Par ailleurs, l’expression « le grillon du foyer » désigne une parfaite ménagère. Le grillon est aussi dans le sud un signe d’abondance financière dès lors qu’il s’installe sur un lieu de travail. Mais prenez-garde si vous  tuez ce virtuose de l’archet, sa symbolique positive se transformerait en du négatif.

Pour un promeneur en été, le seul fait d’entendre son cri-cri embellit votre journée.

Sur le Larzac, 10 juin 2019. (DR)

Jacques Bruyère nous apporte de plus amples informations sur cet insecte musicien : « Tout va bien quand le grillon chante, mais si, subitement, il se tait, il y a du souci à se faire. Le grillon passe parfois des messages que certains savent décoder. On raconte l’histoire d’un paysan qui, avant de vendre son blé, consulter son grillon préféré. Si le brave insecte chantait, l’homme se rendait à la foire. S’il restait muet, il ne se déplaçait pas. Cela permit à l’agriculteur de faire de très bonnes affaires, parait-il. 

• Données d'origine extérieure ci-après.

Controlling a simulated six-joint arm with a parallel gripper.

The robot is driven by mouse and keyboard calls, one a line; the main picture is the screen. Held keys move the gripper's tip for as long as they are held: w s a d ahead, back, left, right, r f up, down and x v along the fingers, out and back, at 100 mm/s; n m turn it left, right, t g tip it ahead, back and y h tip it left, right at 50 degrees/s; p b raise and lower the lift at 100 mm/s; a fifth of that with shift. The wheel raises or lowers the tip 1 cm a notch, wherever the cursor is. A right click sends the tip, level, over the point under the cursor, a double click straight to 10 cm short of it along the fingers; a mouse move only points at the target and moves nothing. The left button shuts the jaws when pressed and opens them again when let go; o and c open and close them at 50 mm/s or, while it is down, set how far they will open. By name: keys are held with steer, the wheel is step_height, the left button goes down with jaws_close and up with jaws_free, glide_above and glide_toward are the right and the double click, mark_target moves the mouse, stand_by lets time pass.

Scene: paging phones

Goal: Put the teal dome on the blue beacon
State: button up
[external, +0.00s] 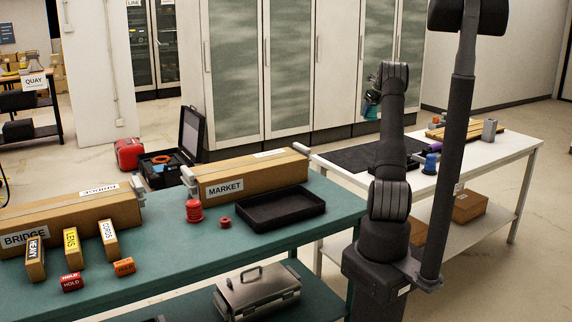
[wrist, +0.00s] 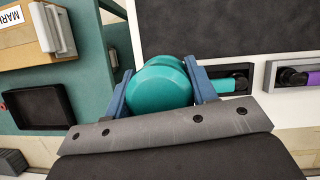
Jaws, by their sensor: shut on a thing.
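The teal dome (wrist: 160,85) is clamped between the blue fingers of my gripper (wrist: 160,90) in the wrist view. In the external view my gripper (external: 371,100) is raised above the back left of the white table, partly hidden behind my arm. A bit of teal shows there at the fingers. The blue beacon (external: 430,164) stands upright on the white table, to the right of my gripper and lower, apart from the dome. The beacon is not visible in the wrist view.
A red beacon (external: 194,211), a small red piece (external: 225,222) and a black tray (external: 281,208) are on the green table. A dark mat (external: 350,157) covers part of the white table. Cradles with teal (wrist: 228,84) and purple (wrist: 313,78) parts line its edge.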

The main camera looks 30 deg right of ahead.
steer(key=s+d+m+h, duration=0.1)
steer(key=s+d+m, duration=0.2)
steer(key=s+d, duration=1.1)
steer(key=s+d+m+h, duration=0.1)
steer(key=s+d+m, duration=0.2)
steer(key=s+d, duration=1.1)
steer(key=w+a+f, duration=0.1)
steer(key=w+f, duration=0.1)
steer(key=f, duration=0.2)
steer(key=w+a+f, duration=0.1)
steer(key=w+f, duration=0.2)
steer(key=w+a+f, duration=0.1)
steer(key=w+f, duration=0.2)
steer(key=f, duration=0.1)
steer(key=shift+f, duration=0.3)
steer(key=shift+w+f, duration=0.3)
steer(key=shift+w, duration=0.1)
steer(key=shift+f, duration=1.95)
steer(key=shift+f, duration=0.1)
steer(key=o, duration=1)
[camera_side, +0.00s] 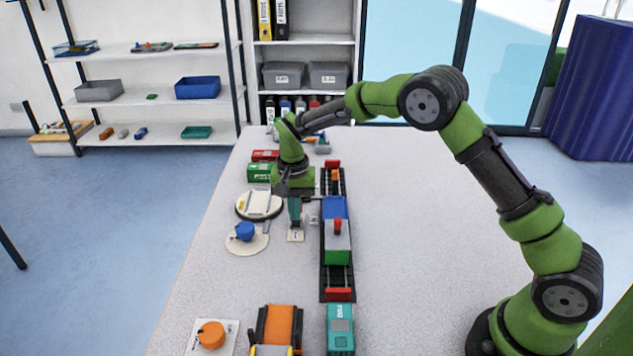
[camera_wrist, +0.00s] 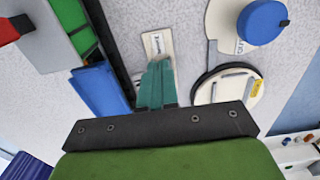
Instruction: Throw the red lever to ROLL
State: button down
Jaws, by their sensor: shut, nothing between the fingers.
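A small pale labelled plate (camera_side: 296,237) lies on the table, left of the track. It also shows in the wrist view (camera_wrist: 155,42), but its lettering is too small to read. My gripper (camera_side: 295,224) points down at this plate with its teal fingers (camera_wrist: 158,68) shut and empty. The fingers cover part of the plate; I cannot tell whether they touch it. No lever is clear on the plate. A red upright piece (camera_side: 337,225) stands on a grey block (camera_side: 338,236) on the track; I cannot tell if it is the red lever.
The track (camera_side: 337,277) carries blue and green blocks right of my gripper. A round white turntable (camera_side: 259,205) and a blue knob (camera_side: 245,231) are on the left. An orange knob (camera_side: 211,335) and orange conveyor (camera_side: 279,325) are in front. The table's right side is clear.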

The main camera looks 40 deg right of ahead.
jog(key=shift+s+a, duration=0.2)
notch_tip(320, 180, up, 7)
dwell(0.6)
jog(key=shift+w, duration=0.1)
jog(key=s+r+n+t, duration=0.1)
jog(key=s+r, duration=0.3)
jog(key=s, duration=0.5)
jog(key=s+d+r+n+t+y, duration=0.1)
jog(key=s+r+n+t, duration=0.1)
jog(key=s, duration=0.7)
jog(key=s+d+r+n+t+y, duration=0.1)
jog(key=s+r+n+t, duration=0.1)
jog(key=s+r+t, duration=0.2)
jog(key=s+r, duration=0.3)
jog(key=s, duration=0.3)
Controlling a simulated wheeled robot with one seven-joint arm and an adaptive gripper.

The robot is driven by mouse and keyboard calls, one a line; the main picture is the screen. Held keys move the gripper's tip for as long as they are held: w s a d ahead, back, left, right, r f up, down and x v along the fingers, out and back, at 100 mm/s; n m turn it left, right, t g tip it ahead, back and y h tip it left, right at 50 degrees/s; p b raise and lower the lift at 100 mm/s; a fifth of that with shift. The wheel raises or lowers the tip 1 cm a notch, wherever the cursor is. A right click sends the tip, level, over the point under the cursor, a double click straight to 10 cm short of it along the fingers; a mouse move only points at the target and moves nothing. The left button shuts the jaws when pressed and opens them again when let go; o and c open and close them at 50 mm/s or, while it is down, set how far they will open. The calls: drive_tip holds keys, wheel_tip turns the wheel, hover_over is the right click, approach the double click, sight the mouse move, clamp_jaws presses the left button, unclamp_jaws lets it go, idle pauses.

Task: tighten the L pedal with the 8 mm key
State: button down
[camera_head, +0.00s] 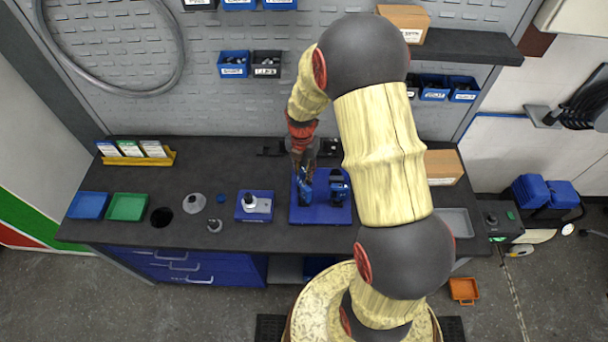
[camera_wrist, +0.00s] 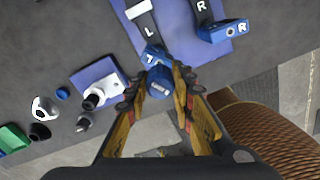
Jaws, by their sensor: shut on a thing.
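My gripper (camera_wrist: 160,88) is shut on a blue, round-ended piece (camera_wrist: 158,82) with a small pale marking, which looks like the 8 mm key's handle. In the wrist view it meets or overlaps a blue block (camera_wrist: 153,56) beside the letter L, apparently the L pedal. I cannot tell whether the key is seated in it. The R pedal (camera_wrist: 222,31), a blue block with a white ring, is to the right on the same blue board (camera_wrist: 178,22). In the head view, my gripper (camera_head: 304,172) points down over the left half of the board (camera_head: 320,217); its fingers partly hide the L pedal.
A blue tray (camera_head: 248,217) with a white and black part stands left of the board. Further left are a grey cone-shaped part (camera_head: 195,204), a black cup (camera_head: 161,217), a green tray (camera_head: 127,207) and a blue tray (camera_head: 88,205). A grey tray (camera_head: 455,222) is at right.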

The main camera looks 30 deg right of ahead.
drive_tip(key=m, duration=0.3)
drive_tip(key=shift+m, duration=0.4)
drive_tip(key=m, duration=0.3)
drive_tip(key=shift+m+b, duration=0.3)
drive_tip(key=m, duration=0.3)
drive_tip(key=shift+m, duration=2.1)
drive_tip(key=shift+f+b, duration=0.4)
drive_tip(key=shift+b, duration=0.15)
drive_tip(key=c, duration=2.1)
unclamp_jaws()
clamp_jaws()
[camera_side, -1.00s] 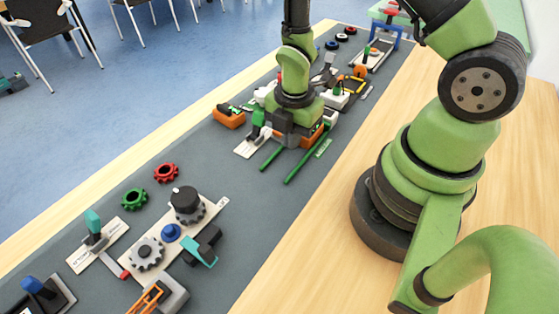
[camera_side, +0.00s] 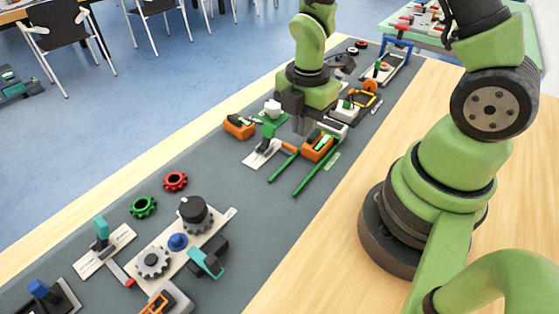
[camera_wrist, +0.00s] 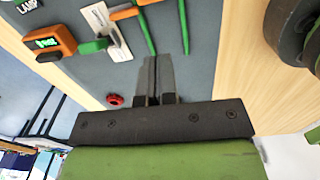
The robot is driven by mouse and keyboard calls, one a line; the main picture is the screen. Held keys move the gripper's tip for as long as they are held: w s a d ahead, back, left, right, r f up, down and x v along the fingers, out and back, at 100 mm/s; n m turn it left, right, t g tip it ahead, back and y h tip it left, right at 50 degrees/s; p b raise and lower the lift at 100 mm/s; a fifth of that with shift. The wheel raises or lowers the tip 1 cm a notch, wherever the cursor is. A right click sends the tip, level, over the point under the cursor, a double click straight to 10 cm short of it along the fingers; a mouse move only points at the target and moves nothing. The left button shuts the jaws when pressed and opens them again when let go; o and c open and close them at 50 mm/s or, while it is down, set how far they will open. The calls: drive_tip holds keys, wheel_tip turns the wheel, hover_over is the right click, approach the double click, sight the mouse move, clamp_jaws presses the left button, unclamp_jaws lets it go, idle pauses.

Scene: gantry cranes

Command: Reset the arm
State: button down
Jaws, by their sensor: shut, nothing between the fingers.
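My gripper (camera_side: 300,122) is in the upper middle of the side view, above the dark grey mat (camera_side: 225,150). Its fingers point down and are shut with nothing between them. In the wrist view the two fingers (camera_wrist: 158,75) lie side by side over the mat. An orange box with a green display (camera_side: 318,147) stands right beside the gripper in the side view. My arm hides part of the things behind it.
Another orange box (camera_side: 239,126) and a green-handled lever on a white plate (camera_side: 265,148) are near the gripper. Green rods (camera_side: 316,175) lie in front. Red (camera_side: 175,181) and green gears (camera_side: 143,206) and a gear board (camera_side: 170,262) are nearer the camera. Bare mat lies between.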

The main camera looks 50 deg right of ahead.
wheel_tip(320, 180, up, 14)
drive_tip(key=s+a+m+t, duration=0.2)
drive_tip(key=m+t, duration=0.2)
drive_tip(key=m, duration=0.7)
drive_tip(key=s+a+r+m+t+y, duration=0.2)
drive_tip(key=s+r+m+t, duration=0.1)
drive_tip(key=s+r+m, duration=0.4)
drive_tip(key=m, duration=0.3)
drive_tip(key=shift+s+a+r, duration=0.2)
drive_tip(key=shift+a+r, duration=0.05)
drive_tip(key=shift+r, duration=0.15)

L’observation de l’orientation du trou du grillon dans les prés donne de précieuses indications sur le climat à venir, selon d’anciennes croyances. Si le terrier s’ouvre au sud, l’hiver sera rude ; s’il s’ouvre au nord, l’hiver sera doux » (Nature et Patrimoine, Midi-Libre, 26 juillet 2009).

Le grillon n’a jamais eu les honneurs d’une fable de la Fontaine, mais de grands auteurs l’ont tout de même célébré, ainsi Jean-Henri Fabre dans ses souvenirs entomologiques lui a consacré une fable, et Jean-Pierre Claris de Florian (1755-1794) notre fabuliste gardois l’a lui aussi mis en scène lui donnant des paroles depuis passées à la postérité : « Pour vivre heureux, vivons cachés ».